Prior to the war in Iraq, the Bush administration did a masterful job of conning the American people into believing that an invasion was necessary to fight terrorism. The most respected American statesman of the day, Gen. Colin Powell, announced to the world that the United States had eyewitness intelligence that Iraq was in the weapons-of-mass-destruction business. In addition, a staggering number of Americans came to believe that Saddam Hussein and Osama bin Laden were connected in some tangible way, even though the "intelligence" supporting this premise was at best shaky — and at worst manufactured.
Whether Powell was lying outright or was duped by an overly aggressive intelligence community may never be known. Either way, the political justification for the invasion of Iraq was based almost entirely on prevarication. And it wasn’t just Americans who were deceived. In addition to the United States, Australia, Britain, Denmark, and Poland were joined by more than 30 other countries in the Iraq effort. Were the citizens of these countries likewise not prepared to "sacrifice on a national scale"? More than 3,800 American bodies have been returned from Iraq since the war began. Has any other country made such a sacrifice?
The American public may have grown overzealous about the war against terror. We may be guilty of failing to scrutinize our political and military leaders as they whipped us into a war-ready fervor.
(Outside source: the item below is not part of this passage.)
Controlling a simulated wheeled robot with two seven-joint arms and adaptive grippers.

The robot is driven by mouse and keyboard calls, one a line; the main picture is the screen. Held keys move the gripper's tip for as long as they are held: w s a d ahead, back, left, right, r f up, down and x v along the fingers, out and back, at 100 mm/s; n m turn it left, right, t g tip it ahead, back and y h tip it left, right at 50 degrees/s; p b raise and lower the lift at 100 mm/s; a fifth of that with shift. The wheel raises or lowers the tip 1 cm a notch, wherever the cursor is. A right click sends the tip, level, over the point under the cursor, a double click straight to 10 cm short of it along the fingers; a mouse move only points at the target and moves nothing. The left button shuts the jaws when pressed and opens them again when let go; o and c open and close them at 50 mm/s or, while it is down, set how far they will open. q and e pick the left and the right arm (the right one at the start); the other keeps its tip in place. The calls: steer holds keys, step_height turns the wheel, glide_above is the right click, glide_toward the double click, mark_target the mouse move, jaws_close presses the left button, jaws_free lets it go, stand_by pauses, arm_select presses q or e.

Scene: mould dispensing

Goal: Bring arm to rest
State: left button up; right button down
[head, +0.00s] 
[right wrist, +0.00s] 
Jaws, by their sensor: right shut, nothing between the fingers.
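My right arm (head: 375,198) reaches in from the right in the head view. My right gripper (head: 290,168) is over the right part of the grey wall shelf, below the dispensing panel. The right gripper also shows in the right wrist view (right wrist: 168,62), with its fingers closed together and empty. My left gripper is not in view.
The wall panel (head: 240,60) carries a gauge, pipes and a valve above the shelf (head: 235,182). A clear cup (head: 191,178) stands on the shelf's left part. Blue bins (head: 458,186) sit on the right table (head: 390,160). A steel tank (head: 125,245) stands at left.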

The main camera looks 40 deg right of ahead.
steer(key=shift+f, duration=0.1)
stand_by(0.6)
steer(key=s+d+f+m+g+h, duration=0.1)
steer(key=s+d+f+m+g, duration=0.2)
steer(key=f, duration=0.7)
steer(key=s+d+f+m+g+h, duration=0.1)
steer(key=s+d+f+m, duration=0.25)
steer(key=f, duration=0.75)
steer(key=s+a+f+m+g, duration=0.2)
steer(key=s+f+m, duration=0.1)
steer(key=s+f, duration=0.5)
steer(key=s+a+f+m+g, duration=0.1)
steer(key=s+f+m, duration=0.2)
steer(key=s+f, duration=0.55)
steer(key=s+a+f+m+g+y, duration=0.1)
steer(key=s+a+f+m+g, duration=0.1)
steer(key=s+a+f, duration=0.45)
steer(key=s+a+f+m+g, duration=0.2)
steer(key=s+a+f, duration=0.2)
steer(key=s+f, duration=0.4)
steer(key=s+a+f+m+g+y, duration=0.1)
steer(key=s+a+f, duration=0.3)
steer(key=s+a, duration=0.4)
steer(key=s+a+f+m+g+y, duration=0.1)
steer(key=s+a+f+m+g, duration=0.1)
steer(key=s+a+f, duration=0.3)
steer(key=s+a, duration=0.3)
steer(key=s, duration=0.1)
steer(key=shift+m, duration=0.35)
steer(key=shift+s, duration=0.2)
But to suggest that the invasion of Iraq was sanctioned by the American public with eyes wide open requires a drastic revision, if not a wholesale rewrite, of recent history.
— Dean Henry
Tiffin, Ohio
Alasdair Roberts replies:
The Bush administration twisted evidence on Iraq, as Dean Henry argues, but there is more to the story than simple deception. Polls throughout the preceding decade show that Americans already supported "military action" to remove Iraqi President Saddam Hussein.
Why were Americans so hawkish? The answer is partly because warfare had been reinvented. Contrary to Matthew Crenson and Benjamin Ginsberg’s assumption, this was not a "Bush/Rumsfeld" policy. It was a decades-long transformation that began with the elimination of the draft, which encouraged a shift to technology-intensive combat and a massive increase in pro-military advertising. As an unintended consequence, it became easier to sell the idea of war.
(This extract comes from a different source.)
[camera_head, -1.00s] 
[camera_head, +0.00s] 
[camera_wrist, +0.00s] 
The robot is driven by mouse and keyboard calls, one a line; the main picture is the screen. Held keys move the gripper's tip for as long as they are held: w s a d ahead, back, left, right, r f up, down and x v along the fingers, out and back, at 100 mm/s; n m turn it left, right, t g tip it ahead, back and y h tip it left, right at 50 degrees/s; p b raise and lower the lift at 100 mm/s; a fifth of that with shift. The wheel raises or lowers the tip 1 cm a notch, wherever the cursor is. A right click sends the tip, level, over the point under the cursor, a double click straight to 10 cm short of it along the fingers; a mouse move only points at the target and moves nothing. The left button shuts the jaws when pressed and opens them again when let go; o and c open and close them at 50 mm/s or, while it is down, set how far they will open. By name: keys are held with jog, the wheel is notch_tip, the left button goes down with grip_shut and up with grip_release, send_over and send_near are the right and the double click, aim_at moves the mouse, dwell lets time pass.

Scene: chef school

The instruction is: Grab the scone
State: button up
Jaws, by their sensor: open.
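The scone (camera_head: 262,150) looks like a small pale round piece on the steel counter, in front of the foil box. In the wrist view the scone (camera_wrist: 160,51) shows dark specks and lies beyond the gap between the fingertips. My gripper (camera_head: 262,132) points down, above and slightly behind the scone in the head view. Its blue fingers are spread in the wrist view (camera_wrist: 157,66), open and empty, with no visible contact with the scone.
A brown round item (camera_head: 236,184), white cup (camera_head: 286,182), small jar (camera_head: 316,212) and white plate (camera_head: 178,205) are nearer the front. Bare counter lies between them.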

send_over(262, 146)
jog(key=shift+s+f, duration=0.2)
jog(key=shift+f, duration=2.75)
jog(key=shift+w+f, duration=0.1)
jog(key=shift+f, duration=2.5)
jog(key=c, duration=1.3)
At the same time, it became difficult to enact domestic measures to improve security. Fiscal constraints led to underinvestment in homeland security. Regulatory restraint made it harder to protect critical infrastructure. Liberalization led to massive cross-border flows of goods and people that are not easily monitored. Neoliberalism produced a sprawling economy that is more difficult to govern.
The writers do not challenge this idea. They do suggest that President Bush can be criticized for failing to reverse tax cuts. I agree. But we must remember that most Americans supported those cuts after 9/11. Similarly, we can criticize Bush for urging a pro-consumption policy. But it is conventional wisdom that voters will penalize politicians who fail to keep the economy humming. Do citizens bear no responsibility for what they say or how they vote?
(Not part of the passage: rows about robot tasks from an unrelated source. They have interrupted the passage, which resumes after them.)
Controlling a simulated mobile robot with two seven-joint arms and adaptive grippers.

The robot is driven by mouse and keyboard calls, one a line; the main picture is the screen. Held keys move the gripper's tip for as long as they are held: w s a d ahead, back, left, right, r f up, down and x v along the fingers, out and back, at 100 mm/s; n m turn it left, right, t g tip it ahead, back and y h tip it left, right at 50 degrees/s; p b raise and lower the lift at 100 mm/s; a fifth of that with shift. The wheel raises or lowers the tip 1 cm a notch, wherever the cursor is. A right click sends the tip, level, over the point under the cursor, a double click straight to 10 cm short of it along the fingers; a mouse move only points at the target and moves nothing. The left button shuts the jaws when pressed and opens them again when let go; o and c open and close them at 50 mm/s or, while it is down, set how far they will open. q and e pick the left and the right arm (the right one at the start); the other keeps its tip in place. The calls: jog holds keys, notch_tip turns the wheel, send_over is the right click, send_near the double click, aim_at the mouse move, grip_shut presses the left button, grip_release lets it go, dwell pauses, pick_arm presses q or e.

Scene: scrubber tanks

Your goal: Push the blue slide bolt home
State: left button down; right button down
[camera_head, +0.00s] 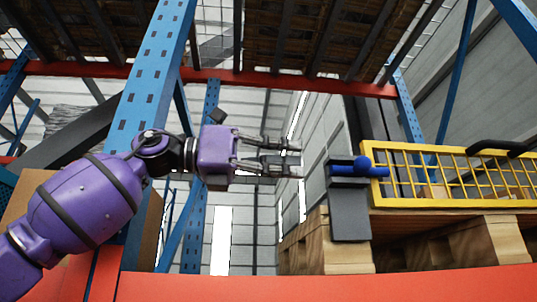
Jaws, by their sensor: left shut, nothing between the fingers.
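The blue slide bolt (346,171) lies level across the top of a dark grey post (350,218), right of centre. Its round blue knob stands up from the rod. The right end of the rod reaches the left edge of the yellow mesh gate (382,190); I cannot tell whether it enters the frame. My left gripper (298,159) is purple with dark fingers pointing right. It is shut and empty, to the left of the bolt with a visible gap between them. My right gripper is not in view.
Wooden pallets (465,243) stand behind the orange front beam (400,288). A perforated blue upright (152,85) rises behind my left arm. A second orange beam (300,82) crosses overhead. A black handle (497,147) tops the gate.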

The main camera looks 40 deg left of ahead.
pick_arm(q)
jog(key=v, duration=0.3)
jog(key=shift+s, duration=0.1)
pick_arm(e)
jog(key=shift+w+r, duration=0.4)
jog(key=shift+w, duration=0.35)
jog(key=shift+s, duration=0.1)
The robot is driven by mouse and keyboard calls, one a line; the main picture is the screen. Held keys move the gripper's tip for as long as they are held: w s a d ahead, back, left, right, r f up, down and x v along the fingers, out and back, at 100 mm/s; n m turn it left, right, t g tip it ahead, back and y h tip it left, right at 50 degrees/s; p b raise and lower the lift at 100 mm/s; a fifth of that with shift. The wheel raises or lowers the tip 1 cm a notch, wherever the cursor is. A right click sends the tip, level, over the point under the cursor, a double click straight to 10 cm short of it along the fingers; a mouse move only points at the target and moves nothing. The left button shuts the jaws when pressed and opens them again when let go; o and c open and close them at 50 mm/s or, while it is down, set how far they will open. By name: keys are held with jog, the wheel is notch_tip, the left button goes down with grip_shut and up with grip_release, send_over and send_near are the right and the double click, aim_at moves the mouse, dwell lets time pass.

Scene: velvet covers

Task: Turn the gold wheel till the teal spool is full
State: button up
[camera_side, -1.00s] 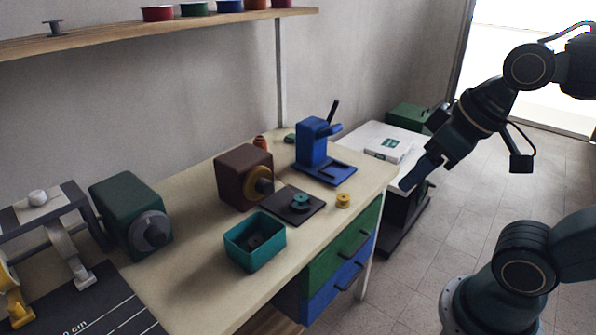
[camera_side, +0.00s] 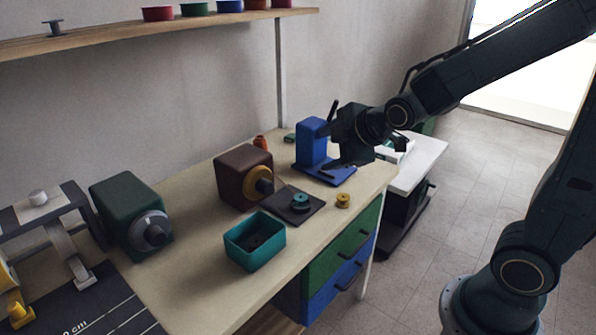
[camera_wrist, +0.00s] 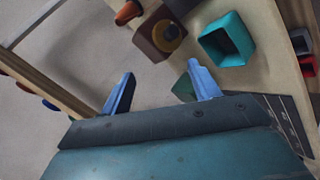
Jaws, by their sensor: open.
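The gold wheel (camera_side: 258,181) is on the right-hand face of a brown box (camera_side: 231,177) on the bench. In the wrist view the gold wheel (camera_wrist: 168,32) shows beyond the fingers. The teal spool (camera_side: 300,201) sits on a dark square plate (camera_side: 313,212) to the right of the wheel; how much is wound on it is too small to tell. My gripper (camera_side: 334,155) is open over the blue press, to the right of the wheel and apart from it. In the wrist view the two blue fingers of my gripper (camera_wrist: 160,86) stand apart with nothing between them.
The blue press (camera_side: 312,142) stands at the bench's right, partly behind my gripper. A yellow spool (camera_side: 343,200) lies near the front edge. A teal open bin (camera_side: 254,242) stands in front of the brown box. A green box (camera_side: 130,215) with a grey wheel is farther left.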

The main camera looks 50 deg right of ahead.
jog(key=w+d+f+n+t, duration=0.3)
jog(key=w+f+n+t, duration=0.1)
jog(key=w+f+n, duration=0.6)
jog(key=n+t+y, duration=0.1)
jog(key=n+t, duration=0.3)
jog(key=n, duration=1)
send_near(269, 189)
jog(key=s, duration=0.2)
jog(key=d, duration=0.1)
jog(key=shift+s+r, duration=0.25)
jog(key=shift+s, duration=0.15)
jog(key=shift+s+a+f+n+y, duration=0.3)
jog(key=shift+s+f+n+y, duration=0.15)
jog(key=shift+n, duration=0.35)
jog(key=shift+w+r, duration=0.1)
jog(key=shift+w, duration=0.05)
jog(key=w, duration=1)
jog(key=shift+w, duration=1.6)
I have no illusions about the United States’ capacity to democratize Iraq. Iraq is mired in a humanitarian disaster, triggered by U.S. intervention and aggravated by its mismanagement of the occupation. An uncounted number of Iraqi lives might be jeopardized by withdrawal, or saved by increased effort. Preserving lives placed at risk by U.S. policy is an enterprise worthy of sacrifice. There is little discussion about continued or intensified effort, however, because there is little domestic support for the investment these options would require.